Security too Restrictive at North Andover High School

 

By: Zack Murray – October, 2011

Zack Murray, North Andover High School
Zack Murray, North Andover High School

Up until this September, North Andover High School was the last public high school in the region without a regimented security program.

Seniors had the ability to leave school campus for lunch, provided they returned on time for their next class. Students were allowed to walk freely to their lockers, or to the library to get a head start on their school work.

As of the 2011-2012 school year the faculty at North Andover High has instituted a near lockdown procedure for day-to-day schedules. All outside doors are locked at 7:45AM save for a few of the North entrance doors, in which visitors and late students must go through to enter the school. During lunch, students are placed into the cafeteria and a small area just outside of it, which is then cordoned off by a small, yellow, children’s playpen-fence type of gate. Should someone need to go to their locker or visit the library, they require a special pass from the librarian to go there.

During class time, students who leave their classroom hold a color-coded hall pass, particular to each wing of the building they are housed in.
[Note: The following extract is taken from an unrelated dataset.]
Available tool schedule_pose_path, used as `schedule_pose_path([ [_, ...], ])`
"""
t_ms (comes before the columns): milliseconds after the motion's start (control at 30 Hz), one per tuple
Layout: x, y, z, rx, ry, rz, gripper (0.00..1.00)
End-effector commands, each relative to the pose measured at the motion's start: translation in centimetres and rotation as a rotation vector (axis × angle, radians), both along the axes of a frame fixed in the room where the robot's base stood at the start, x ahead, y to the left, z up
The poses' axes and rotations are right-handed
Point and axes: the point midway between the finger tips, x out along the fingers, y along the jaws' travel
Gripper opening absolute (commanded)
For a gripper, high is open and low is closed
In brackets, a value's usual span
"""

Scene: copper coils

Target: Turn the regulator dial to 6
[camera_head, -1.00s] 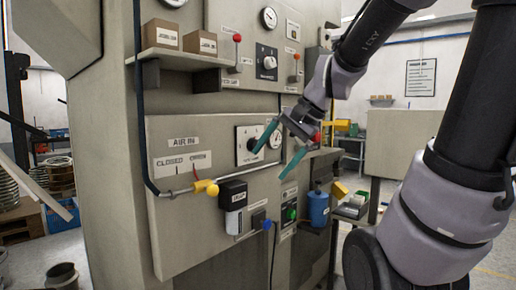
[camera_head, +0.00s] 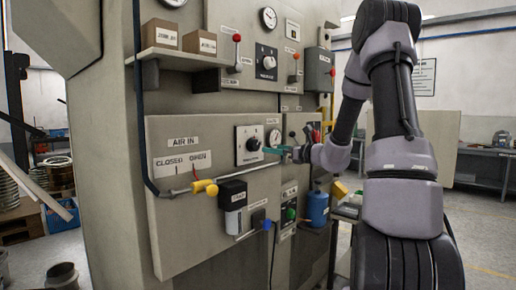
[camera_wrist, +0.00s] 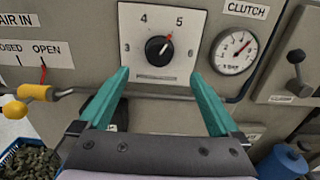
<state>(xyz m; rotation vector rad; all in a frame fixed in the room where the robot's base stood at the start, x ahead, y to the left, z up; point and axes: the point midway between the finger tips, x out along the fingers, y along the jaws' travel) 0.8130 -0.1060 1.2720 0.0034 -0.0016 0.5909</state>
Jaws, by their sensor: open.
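The regulator dial is a round black knob (camera_wrist: 157,50) on a white plate (camera_wrist: 135,65) marked 3, 4, 5 and 6. Its red-tipped pointer aims up and right, toward the 5. In the head view the knob (camera_head: 253,144) sits on the panel right of the AIR IN label. In the head view the gripper (camera_head: 276,151) is just right of the dial, facing the panel.
A pressure gauge (camera_wrist: 236,51) is right of the dial. A yellow-handled air valve (camera_wrist: 35,93) on a pipe is at left, and a black-knobbed lever (camera_wrist: 295,70) at right. A shelf with boxes (camera_head: 159,34) is above. A blue container (camera_head: 318,208) stands below.

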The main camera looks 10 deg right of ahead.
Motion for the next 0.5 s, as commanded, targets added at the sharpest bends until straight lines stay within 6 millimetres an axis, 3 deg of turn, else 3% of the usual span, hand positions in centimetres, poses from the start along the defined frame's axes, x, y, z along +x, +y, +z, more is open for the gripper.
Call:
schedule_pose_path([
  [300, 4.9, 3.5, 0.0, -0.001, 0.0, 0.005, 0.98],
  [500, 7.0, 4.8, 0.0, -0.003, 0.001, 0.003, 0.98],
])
If a student is found outside of their wing with the pass, they get in trouble. Nobody is allowed to leave class within the first five minutes and the last five minutes of class. There are also designated teachers who watch the hallways during class periods. It is safe to say that there have been incidences in the past where kids have skipped classes, but I have not found it to be an epidemic of any sort.

Kids being truant or skipping classes entirely should be dealt with on a case-to-case basis. Restricting access to the library or other school materials during the student’s only free period is both overprotective and wrong. If someone was to need a computer for an urgent e-mail regarding homework or if they needed to print something out, they are denied access and are forced to take zeroes on whatever the assignment was.
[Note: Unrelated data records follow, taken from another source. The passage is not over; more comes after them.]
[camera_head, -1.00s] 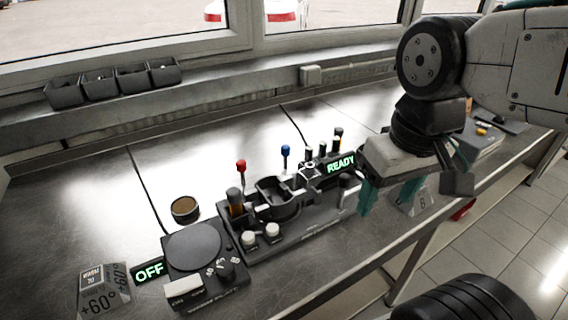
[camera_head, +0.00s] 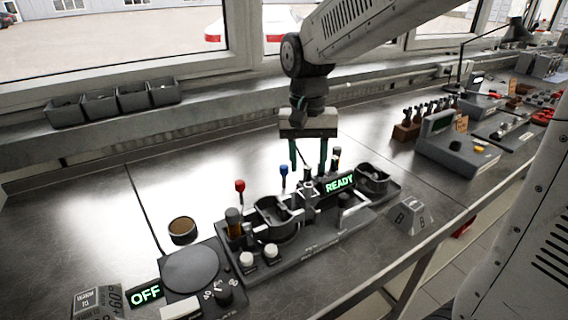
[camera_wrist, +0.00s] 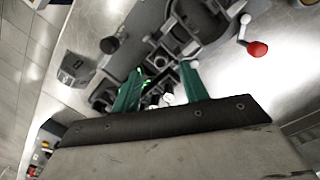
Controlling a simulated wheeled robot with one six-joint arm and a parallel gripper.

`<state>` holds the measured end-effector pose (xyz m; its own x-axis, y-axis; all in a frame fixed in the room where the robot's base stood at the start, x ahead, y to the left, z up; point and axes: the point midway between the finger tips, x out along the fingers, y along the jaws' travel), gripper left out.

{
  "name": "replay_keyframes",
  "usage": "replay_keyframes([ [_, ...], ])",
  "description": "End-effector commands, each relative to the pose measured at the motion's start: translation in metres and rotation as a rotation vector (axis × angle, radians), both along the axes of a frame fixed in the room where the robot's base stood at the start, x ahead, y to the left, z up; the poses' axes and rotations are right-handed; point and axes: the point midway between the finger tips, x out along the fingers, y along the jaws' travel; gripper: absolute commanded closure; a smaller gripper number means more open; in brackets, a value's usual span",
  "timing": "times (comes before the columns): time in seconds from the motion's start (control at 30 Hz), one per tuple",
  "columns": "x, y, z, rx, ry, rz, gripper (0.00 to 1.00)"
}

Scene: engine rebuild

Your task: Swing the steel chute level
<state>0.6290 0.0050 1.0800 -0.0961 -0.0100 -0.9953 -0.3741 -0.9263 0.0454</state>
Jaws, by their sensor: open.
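My gripper (camera_head: 308,169) is open, pointing down over the back of a dark fixture (camera_head: 325,238) between its two cups. The green fingers also show in the wrist view (camera_wrist: 161,70), apart and with nothing clearly held. A small pale metal piece (camera_head: 307,188), which may be the steel chute, sits below the fingers near the READY display (camera_head: 340,184). Its tilt is too small to tell. One dark cup (camera_head: 265,228) is at the left and another (camera_head: 372,171) at the right. Whether the fingers touch anything is unclear.
Levers with a red knob (camera_head: 240,186) and a blue knob (camera_head: 284,169) stand behind the left cup. A hotplate marked OFF (camera_head: 190,268) is at the front left. A grey B block (camera_head: 411,218) is at the right. The bench behind the left levers is clear.

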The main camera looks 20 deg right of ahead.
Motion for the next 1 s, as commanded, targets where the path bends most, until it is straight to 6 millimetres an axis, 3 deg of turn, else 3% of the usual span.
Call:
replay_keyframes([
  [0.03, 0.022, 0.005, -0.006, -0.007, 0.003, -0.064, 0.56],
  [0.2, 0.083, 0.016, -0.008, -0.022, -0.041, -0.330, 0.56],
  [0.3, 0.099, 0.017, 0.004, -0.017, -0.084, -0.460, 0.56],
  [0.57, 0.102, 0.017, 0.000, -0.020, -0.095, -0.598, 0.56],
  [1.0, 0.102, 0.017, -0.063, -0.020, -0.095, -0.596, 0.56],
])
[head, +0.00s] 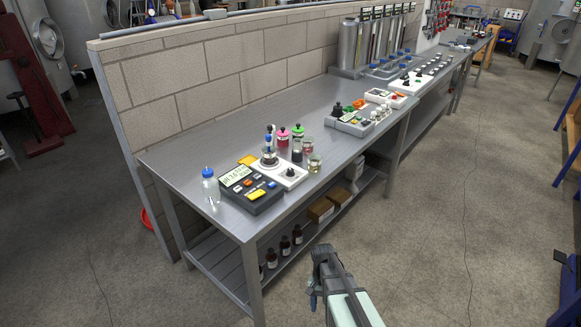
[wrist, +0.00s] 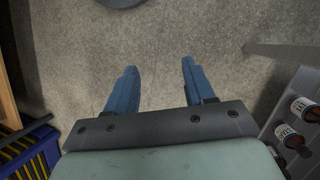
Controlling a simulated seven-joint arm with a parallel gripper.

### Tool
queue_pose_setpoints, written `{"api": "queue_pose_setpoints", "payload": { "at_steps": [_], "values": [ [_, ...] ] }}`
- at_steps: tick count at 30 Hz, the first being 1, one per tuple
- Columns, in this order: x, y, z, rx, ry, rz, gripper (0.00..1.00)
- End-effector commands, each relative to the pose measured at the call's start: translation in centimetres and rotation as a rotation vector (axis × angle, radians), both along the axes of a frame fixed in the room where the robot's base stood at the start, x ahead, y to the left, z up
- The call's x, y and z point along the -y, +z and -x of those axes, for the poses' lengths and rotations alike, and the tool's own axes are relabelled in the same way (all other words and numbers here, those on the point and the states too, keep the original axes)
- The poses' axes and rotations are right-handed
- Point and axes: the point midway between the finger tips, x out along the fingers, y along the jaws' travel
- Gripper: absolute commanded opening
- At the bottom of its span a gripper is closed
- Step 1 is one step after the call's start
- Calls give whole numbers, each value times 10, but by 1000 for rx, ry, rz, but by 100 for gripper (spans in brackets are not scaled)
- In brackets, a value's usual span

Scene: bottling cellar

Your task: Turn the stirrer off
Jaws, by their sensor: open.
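The stirrer is a white flat unit (head: 286,177) on the near end of the steel bench, with a black knob on its front right part. A glass beaker (head: 269,158) stands on its plate at the left, with a probe in it. The knob's setting is too small to read. My gripper (head: 312,301) is in front of the bench and below its top, apart from the stirrer, pointing down. In the wrist view my gripper (wrist: 159,68) has its two blue fingers apart with only floor between them. The stirrer is not in the wrist view.
A pH meter (head: 249,189) and a wash bottle (head: 210,187) stand left of the stirrer. Several small bottles and glasses stand behind and beside it. Brown bottles (wrist: 303,108) sit on the lower shelf. Floor in front of the bench is clear.

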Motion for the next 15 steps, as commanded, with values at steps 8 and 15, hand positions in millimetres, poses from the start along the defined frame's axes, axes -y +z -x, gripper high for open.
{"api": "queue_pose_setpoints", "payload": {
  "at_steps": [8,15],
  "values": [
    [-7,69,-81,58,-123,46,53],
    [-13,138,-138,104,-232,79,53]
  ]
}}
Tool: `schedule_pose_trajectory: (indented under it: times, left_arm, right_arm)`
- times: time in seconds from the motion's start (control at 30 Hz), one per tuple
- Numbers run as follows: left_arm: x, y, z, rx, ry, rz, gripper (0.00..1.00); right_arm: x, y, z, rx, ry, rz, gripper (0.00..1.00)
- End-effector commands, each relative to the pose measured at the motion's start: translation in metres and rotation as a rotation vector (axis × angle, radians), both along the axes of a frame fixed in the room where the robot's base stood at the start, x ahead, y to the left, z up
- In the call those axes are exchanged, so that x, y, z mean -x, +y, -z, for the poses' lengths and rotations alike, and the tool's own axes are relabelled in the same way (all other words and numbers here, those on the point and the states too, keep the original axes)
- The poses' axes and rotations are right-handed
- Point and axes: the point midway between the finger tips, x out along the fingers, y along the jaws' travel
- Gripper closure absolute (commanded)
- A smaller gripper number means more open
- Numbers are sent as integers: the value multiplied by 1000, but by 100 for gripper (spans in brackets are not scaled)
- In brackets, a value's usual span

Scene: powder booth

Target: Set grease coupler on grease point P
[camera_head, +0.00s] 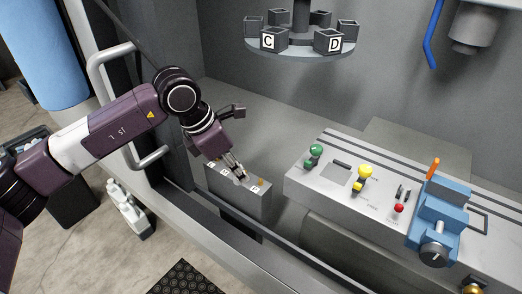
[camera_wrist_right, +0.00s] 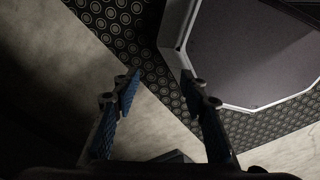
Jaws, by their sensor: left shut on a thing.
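My left gripper (camera_head: 237,171) reaches down over a small grey block (camera_head: 250,201) inside the booth. It is shut on a small thing, probably the grease coupler, which is largely hidden between the fingers. The fingertips are just above or touching the block's top; I cannot tell which. Small white labels lie on that top, too small to read surely, so I cannot pick out grease point P. A small yellow-brown fitting (camera_head: 261,182) stands right of the fingers. My right gripper (camera_wrist_right: 157,85) is open and empty above the floor in the right wrist view.
Right of the block is a grey bench with a green knob (camera_head: 314,151), a yellow knob (camera_head: 363,174), a red knob (camera_head: 399,208) and a blue vise (camera_head: 441,215). A round carousel (camera_head: 300,45) hangs above. A dark dotted mat (camera_head: 185,279) lies on the floor.

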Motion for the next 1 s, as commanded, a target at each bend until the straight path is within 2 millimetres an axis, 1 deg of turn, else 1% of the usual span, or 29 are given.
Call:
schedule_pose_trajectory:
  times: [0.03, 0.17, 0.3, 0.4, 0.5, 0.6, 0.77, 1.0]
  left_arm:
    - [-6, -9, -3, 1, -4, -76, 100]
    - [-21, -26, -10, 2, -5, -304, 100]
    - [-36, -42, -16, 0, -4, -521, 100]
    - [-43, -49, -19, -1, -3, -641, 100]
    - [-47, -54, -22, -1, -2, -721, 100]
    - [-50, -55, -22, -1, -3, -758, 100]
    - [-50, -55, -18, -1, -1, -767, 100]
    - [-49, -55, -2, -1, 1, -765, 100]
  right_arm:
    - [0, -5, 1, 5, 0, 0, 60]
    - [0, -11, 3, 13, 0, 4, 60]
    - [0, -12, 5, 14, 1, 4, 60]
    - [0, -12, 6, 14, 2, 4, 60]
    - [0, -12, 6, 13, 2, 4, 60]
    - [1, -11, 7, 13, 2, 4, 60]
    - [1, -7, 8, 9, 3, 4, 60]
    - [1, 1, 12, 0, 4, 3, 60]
I’ve personally experienced a point where the principal did not want to accept the fact that I had a pass and told me to use the main office phone to make sure it was okay to go up to the library during lunch. Even after I had received the “Okay” to go up there, the very next day the principal would not allow me to leave the cafeteria.

The new rules have stirred up an outcry from nearly every student. People have begun to refer to the school as a prison, or a juvenile correctional facility. I am still not sure what the faculty is trying to prevent; the presentation we were shown did not address the logistics of these new policies. We were only told what to do, when to do it, and how to do it.

Perhaps it is just a show of force, meaning the school is just trying to show off how well it can “control” a large group of students. Perhaps it is something else. Whatever the reason, students should be informed of what is going on.

In my view, the new rules are rather harmful to student learning, and it may be quite some time before the staff realizes that.